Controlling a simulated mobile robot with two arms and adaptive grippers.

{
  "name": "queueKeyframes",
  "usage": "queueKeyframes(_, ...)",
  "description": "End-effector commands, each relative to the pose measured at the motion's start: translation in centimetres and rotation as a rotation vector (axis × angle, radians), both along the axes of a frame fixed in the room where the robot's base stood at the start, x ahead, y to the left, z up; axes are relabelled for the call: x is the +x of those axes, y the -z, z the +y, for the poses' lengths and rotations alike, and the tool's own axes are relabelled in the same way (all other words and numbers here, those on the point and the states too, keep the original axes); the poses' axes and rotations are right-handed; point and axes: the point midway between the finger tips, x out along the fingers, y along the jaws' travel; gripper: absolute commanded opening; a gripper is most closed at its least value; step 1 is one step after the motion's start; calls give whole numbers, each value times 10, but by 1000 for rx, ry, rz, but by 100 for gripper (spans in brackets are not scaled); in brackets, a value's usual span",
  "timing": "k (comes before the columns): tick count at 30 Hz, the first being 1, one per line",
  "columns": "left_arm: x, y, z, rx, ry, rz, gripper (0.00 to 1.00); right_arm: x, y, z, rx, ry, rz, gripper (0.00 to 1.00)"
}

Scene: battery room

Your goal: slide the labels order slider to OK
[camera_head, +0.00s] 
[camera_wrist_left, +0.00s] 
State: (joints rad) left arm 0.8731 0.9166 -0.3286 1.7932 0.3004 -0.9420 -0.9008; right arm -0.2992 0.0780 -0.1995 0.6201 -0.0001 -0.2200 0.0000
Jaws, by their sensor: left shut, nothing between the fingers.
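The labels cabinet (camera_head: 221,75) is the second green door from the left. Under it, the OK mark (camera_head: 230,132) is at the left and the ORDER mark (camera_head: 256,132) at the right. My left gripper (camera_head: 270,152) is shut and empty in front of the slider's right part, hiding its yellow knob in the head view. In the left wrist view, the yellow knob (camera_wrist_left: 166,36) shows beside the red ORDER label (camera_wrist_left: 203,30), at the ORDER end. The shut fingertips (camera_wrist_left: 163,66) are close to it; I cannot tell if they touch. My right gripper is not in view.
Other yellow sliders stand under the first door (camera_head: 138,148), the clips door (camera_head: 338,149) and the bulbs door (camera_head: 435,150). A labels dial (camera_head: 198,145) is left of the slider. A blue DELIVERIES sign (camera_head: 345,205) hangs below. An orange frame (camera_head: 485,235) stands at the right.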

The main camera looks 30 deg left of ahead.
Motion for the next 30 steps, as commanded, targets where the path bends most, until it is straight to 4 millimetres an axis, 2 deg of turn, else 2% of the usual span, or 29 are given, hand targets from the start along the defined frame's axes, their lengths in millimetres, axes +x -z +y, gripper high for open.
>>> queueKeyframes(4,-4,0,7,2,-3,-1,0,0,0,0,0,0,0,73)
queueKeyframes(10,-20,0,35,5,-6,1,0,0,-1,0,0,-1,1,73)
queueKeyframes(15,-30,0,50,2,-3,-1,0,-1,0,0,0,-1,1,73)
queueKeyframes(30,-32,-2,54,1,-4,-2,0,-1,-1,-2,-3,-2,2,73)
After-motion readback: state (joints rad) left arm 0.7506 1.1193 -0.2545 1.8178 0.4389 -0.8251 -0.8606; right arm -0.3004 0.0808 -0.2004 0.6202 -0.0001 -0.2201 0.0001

##########

> GOAL:
All of the material above needs to be copied exactly.

> COMPLETE OUTPUT:
Controlling a simulated mobile robot with two arms and adaptive grippers.

{
  "name": "queueKeyframes",
  "usage": "queueKeyframes(_, ...)",
  "description": "End-effector commands, each relative to the pose measured at the motion's start: translation in centimetres and rotation as a rotation vector (axis × angle, radians), both along the axes of a frame fixed in the room where the robot's base stood at the start, x ahead, y to the left, z up; axes are relabelled for the call: x is the +x of those axes, y the -z, z the +y, for the poses' lengths and rotations alike, and the tool's own axes are relabelled in the same way (all other words and numbers here, those on the point and the states too, keep the original axes); the poses' axes and rotations are right-handed; point and axes: the point midway between the finger tips, x out along the fingers, y along the jaws' travel; gripper: absolute commanded opening; a gripper is most closed at its least value; step 1 is one step after the motion's start; calls give whole numbers, each value times 10, but by 1000 for rx, ry, rz, but by 100 for gripper (spans in brackets are not scaled); in brackets, a value's usual span",
  "timing": "k (comes before the columns): tick count at 30 Hz, the first being 1, one per line",
  "columns": "left_arm: x, y, z, rx, ry, rz, gripper (0.00 to 1.00); right_arm: x, y, z, rx, ry, rz, gripper (0.00 to 1.00)"
}

Scene: battery room

Your goal: slide the labels order slider to OK
[camera_head, +0.00s] 
[camera_wrist_left, +0.00s] 
State: (joints rad) left arm 0.8731 0.9166 -0.3286 1.7932 0.3004 -0.9420 -0.9008; right arm -0.2992 0.0780 -0.1995 0.6201 -0.0001 -0.2200 0.0000
Jaws, by their sensor: left shut, nothing between the fingers.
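The labels cabinet (camera_head: 221,75) is the second green door from the left. Under it, the OK mark (camera_head: 230,132) is at the left and the ORDER mark (camera_head: 256,132) at the right. My left gripper (camera_head: 270,152) is shut and empty in front of the slider's right part, hiding its yellow knob in the head view. In the left wrist view, the yellow knob (camera_wrist_left: 166,36) shows beside the red ORDER label (camera_wrist_left: 203,30), at the ORDER end. The shut fingertips (camera_wrist_left: 163,66) are close to it; I cannot tell if they touch. My right gripper is not in view.
Other yellow sliders stand under the first door (camera_head: 138,148), the clips door (camera_head: 338,149) and the bulbs door (camera_head: 435,150). A labels dial (camera_head: 198,145) is left of the slider. A blue DELIVERIES sign (camera_head: 345,205) hangs below. An orange frame (camera_head: 485,235) stands at the right.

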The main camera looks 30 deg left of ahead.
Motion for the next 30 steps, as commanded, targets where the path bends most, until it is straight to 4 millimetres an axis, 2 deg of turn, else 2% of the usual span, or 29 are given, hand targets from the start along the defined frame's axes, their lengths in millimetres, axes +x -z +y, gripper high for open.
>>> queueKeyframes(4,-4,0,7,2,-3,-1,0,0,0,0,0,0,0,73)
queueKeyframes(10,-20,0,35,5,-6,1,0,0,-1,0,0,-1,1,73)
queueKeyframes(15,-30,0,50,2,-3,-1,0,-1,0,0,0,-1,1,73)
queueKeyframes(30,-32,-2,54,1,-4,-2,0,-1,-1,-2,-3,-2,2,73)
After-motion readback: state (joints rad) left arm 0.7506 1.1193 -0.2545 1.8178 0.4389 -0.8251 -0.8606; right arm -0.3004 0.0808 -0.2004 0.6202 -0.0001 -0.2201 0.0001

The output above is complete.